2017 Fiscal Year Annual Research Report
Anthropological Study on Kinship in Tibetan Society in North India
Project/Area Number |
16H06880
|
Research Institution | Kyoto University |
Principal Investigator |
中屋敷 千尋 京都大学, 人文科学研究所, 研究員 (00784498)
|
Project Period (FY) |
2016-08-26 – 2018-03-31
|
Keywords | 親族 / 関わり合い / 相互行為 / サブスタンス / 共住 |
Outline of Annual Research Achievements |
本研究の目的は、従来のチベット系社会における親族研究で注目されてきた系譜関係とは異なり、日常生活を営むなかで築かれる互助的な親族ニリンがどのような関係かを解明することだった。研究により得られた結果と成果は、以下の通りである。 第一に、ニリンが、婚姻を規定する父系出自集団とは異なり、日常を支えてきた親族範疇であることと、それが重視されるようになった背景を明らかにした。ニリンは、キンドレッドとみなされうるが、それが個人的な親密さによって規定され、時に他人をもその範疇に含める点に大きな特徴がある。ニリンの関係は、物や労働力の交換、家の訪問、共食などを通じて構築され、日常生活を送るための重要な基礎となっていることを解明した。 第二に、以上のニリンは儀礼や農作業などの文脈によって異なる形であらわれることを示した。第三に、比較的新しく導入された選挙制度の影響を受け、ニリンの枠は伸縮することを解明した。具体的には、選挙活動において、ニリンが集票組織として活用され、その過程で枠がめまぐるしく変化し、時に対立する双方の立候補者から圧力をかけられ、投票行動が決定できない状況に陥る現象が生じていることを明らかにした。第四に、ニリンには、時に親しい隣人や友人も含められることを解明した。
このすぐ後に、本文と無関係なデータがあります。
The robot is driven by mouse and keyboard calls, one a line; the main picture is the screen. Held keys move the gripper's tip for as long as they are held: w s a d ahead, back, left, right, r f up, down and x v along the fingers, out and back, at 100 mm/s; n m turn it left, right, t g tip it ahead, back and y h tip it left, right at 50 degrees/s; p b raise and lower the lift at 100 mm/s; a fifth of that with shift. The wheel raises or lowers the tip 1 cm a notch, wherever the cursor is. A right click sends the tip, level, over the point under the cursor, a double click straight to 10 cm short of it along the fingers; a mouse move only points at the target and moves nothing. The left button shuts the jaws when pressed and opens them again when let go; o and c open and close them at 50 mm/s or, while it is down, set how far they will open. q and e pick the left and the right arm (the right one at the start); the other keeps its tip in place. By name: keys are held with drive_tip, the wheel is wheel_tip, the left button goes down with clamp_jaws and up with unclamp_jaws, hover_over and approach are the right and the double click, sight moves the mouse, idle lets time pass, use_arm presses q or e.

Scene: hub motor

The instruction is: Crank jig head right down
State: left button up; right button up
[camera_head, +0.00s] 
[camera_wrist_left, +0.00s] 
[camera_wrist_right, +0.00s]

そのため、親族と非親族の間に明確な区別はなく、親族は、その都度暫定的に想定されるものであることを明らかにした。 以上の検討を通じて、ニリン関係の理解には、従来の親族研究で注目されてきた道義や戦術の視点のみからは理解できず、日々のサブスタンスの交換や共住によって親族が築かれるとするrelatednessの視点が参考になることを明らかにした。しかし同時に、時にサブスタンスの交換が存在しないような場面でもニリンの関係が築かれていた。この点に関しては、サブスタンス論を超えるものとして、今後検討していく必要がある。
|
Research Progress Status |
29年度が最終年度であるため、記入しない。
|
Strategy for Future Research Activity |
29年度が最終年度であるため、記入しない。